SUPPLIED RECORDS start

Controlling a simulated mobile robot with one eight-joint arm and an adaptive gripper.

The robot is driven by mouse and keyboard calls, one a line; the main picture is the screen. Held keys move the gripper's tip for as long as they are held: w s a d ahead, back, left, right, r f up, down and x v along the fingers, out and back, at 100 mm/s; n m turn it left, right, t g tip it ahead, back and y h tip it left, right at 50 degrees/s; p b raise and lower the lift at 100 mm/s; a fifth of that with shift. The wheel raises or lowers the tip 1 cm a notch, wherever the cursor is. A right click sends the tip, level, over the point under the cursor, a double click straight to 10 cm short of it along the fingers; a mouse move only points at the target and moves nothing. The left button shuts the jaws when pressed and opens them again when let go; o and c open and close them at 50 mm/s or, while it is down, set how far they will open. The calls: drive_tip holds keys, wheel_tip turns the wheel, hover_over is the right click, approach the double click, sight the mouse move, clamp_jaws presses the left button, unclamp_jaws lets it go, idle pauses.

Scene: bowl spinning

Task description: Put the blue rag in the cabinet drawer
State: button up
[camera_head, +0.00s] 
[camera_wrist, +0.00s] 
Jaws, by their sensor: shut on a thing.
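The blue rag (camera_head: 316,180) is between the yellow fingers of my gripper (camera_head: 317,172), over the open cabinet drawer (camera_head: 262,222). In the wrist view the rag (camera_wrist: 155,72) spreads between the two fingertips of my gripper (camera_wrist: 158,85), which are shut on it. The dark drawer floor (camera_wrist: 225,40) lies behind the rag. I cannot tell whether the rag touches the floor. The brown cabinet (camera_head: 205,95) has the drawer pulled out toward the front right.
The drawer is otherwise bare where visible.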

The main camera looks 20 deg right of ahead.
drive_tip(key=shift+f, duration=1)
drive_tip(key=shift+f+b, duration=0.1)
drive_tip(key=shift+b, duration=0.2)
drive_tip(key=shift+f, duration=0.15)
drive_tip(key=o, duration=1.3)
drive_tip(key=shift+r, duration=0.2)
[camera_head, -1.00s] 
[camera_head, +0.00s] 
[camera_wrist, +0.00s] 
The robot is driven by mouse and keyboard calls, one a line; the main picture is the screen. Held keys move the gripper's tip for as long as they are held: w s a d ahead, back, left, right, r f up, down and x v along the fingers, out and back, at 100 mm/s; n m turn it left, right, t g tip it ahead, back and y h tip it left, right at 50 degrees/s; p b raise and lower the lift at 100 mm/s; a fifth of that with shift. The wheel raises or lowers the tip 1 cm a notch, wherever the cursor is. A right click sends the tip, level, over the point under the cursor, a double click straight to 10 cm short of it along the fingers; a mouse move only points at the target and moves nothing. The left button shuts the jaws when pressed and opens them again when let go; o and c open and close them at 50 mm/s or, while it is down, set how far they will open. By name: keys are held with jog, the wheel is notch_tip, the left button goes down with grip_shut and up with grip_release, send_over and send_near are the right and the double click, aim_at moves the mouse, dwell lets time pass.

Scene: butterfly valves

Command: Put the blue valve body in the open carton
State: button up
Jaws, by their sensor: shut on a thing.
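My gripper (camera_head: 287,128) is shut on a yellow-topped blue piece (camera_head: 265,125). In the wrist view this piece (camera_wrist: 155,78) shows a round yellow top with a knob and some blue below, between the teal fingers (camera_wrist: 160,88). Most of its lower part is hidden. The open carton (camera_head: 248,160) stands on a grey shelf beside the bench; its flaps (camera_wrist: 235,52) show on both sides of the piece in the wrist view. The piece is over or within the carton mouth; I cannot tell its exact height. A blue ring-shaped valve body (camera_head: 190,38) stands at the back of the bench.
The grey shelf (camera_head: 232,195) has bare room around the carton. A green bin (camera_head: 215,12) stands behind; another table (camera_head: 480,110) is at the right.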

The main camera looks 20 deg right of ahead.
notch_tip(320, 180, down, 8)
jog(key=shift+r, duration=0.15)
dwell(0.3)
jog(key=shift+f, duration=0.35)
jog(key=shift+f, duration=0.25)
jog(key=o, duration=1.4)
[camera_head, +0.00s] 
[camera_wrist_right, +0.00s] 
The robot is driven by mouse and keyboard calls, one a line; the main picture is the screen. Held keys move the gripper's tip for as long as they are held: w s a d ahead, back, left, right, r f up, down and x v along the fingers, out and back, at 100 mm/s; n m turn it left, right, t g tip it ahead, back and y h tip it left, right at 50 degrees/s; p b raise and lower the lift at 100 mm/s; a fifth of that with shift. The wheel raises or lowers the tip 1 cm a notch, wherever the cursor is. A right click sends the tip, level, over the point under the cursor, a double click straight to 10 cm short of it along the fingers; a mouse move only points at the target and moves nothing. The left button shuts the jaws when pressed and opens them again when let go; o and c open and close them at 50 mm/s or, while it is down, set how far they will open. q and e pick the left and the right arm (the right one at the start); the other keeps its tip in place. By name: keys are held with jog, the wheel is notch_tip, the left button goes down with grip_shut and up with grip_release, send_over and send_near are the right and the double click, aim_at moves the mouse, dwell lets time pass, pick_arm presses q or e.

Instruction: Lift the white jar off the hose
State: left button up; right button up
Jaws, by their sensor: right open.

SUPPLIED RECORDS end

> [TASK OBJECTIVE]: Return all of the entries exactly as written.

> [RESULT OF THE TASK]:
Controlling a simulated mobile robot with one eight-joint arm and an adaptive gripper.

The robot is driven by mouse and keyboard calls, one a line; the main picture is the screen. Held keys move the gripper's tip for as long as they are held: w s a d ahead, back, left, right, r f up, down and x v along the fingers, out and back, at 100 mm/s; n m turn it left, right, t g tip it ahead, back and y h tip it left, right at 50 degrees/s; p b raise and lower the lift at 100 mm/s; a fifth of that with shift. The wheel raises or lowers the tip 1 cm a notch, wherever the cursor is. A right click sends the tip, level, over the point under the cursor, a double click straight to 10 cm short of it along the fingers; a mouse move only points at the target and moves nothing. The left button shuts the jaws when pressed and opens them again when let go; o and c open and close them at 50 mm/s or, while it is down, set how far they will open. The calls: drive_tip holds keys, wheel_tip turns the wheel, hover_over is the right click, approach the double click, sight the mouse move, clamp_jaws presses the left button, unclamp_jaws lets it go, idle pauses.

Scene: bowl spinning

Task description: Put the blue rag in the cabinet drawer
State: button up
[camera_head, +0.00s] 
[camera_wrist, +0.00s] 
Jaws, by their sensor: shut on a thing.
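The blue rag (camera_head: 316,180) is between the yellow fingers of my gripper (camera_head: 317,172), over the open cabinet drawer (camera_head: 262,222). In the wrist view the rag (camera_wrist: 155,72) spreads between the two fingertips of my gripper (camera_wrist: 158,85), which are shut on it. The dark drawer floor (camera_wrist: 225,40) lies behind the rag. I cannot tell whether the rag touches the floor. The brown cabinet (camera_head: 205,95) has the drawer pulled out toward the front right.
The drawer is otherwise bare where visible.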

The main camera looks 20 deg right of ahead.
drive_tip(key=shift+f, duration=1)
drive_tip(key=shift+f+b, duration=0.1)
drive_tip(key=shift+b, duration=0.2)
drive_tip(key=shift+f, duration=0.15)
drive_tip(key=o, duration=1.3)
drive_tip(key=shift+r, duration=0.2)
[camera_head, -1.00s] 
[camera_head, +0.00s] 
[camera_wrist, +0.00s] 
The robot is driven by mouse and keyboard calls, one a line; the main picture is the screen. Held keys move the gripper's tip for as long as they are held: w s a d ahead, back, left, right, r f up, down and x v along the fingers, out and back, at 100 mm/s; n m turn it left, right, t g tip it ahead, back and y h tip it left, right at 50 degrees/s; p b raise and lower the lift at 100 mm/s; a fifth of that with shift. The wheel raises or lowers the tip 1 cm a notch, wherever the cursor is. A right click sends the tip, level, over the point under the cursor, a double click straight to 10 cm short of it along the fingers; a mouse move only points at the target and moves nothing. The left button shuts the jaws when pressed and opens them again when let go; o and c open and close them at 50 mm/s or, while it is down, set how far they will open. By name: keys are held with jog, the wheel is notch_tip, the left button goes down with grip_shut and up with grip_release, send_over and send_near are the right and the double click, aim_at moves the mouse, dwell lets time pass.

Scene: butterfly valves

Command: Put the blue valve body in the open carton
State: button up
Jaws, by their sensor: shut on a thing.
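My gripper (camera_head: 287,128) is shut on a yellow-topped blue piece (camera_head: 265,125). In the wrist view this piece (camera_wrist: 155,78) shows a round yellow top with a knob and some blue below, between the teal fingers (camera_wrist: 160,88). Most of its lower part is hidden. The open carton (camera_head: 248,160) stands on a grey shelf beside the bench; its flaps (camera_wrist: 235,52) show on both sides of the piece in the wrist view. The piece is over or within the carton mouth; I cannot tell its exact height. A blue ring-shaped valve body (camera_head: 190,38) stands at the back of the bench.
The grey shelf (camera_head: 232,195) has bare room around the carton. A green bin (camera_head: 215,12) stands behind; another table (camera_head: 480,110) is at the right.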

The main camera looks 20 deg right of ahead.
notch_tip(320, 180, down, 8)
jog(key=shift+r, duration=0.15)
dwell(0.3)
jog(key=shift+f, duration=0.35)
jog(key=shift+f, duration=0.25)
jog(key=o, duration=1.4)
[camera_head, +0.00s] 
[camera_wrist_right, +0.00s] 
The robot is driven by mouse and keyboard calls, one a line; the main picture is the screen. Held keys move the gripper's tip for as long as they are held: w s a d ahead, back, left, right, r f up, down and x v along the fingers, out and back, at 100 mm/s; n m turn it left, right, t g tip it ahead, back and y h tip it left, right at 50 degrees/s; p b raise and lower the lift at 100 mm/s; a fifth of that with shift. The wheel raises or lowers the tip 1 cm a notch, wherever the cursor is. A right click sends the tip, level, over the point under the cursor, a double click straight to 10 cm short of it along the fingers; a mouse move only points at the target and moves nothing. The left button shuts the jaws when pressed and opens them again when let go; o and c open and close them at 50 mm/s or, while it is down, set how far they will open. q and e pick the left and the right arm (the right one at the start); the other keeps its tip in place. By name: keys are held with jog, the wheel is notch_tip, the left button goes down with grip_shut and up with grip_release, send_over and send_near are the right and the double click, aim_at moves the mouse, dwell lets time pass, pick_arm presses q or e.

Instruction: Lift the white jar off the hose
State: left button up; right button up
Jaws, by their sensor: right open.

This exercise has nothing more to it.